---- INFORMATION SUPPLIED
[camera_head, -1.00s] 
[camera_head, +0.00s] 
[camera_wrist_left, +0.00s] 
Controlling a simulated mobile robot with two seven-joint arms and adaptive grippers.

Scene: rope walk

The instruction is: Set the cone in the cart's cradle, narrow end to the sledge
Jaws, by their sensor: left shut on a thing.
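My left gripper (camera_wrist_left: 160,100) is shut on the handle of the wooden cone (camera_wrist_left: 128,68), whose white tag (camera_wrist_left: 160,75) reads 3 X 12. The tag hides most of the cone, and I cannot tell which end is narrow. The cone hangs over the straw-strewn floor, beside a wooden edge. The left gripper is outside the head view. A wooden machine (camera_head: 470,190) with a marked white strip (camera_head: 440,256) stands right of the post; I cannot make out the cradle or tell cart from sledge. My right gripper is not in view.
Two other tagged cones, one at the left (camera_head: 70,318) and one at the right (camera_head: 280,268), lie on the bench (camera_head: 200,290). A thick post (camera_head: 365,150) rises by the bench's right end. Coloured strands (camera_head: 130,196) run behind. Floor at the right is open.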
--------
• [AIM]:
The data above must be returned in full, exactly as written.

• [EXERCISE RESULT]:
[camera_head, -1.00s] 
[camera_head, +0.00s] 
[camera_wrist_left, +0.00s] 
Controlling a simulated mobile robot with two seven-joint arms and adaptive grippers.

Scene: rope walk

The instruction is: Set the cone in the cart's cradle, narrow end to the sledge
Jaws, by their sensor: left shut on a thing.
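My left gripper (camera_wrist_left: 160,100) is shut on the handle of the wooden cone (camera_wrist_left: 128,68), whose white tag (camera_wrist_left: 160,75) reads 3 X 12. The tag hides most of the cone, and I cannot tell which end is narrow. The cone hangs over the straw-strewn floor, beside a wooden edge. The left gripper is outside the head view. A wooden machine (camera_head: 470,190) with a marked white strip (camera_head: 440,256) stands right of the post; I cannot make out the cradle or tell cart from sledge. My right gripper is not in view.
Two other tagged cones, one at the left (camera_head: 70,318) and one at the right (camera_head: 280,268), lie on the bench (camera_head: 200,290). A thick post (camera_head: 365,150) rises by the bench's right end. Coloured strands (camera_head: 130,196) run behind. Floor at the right is open.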

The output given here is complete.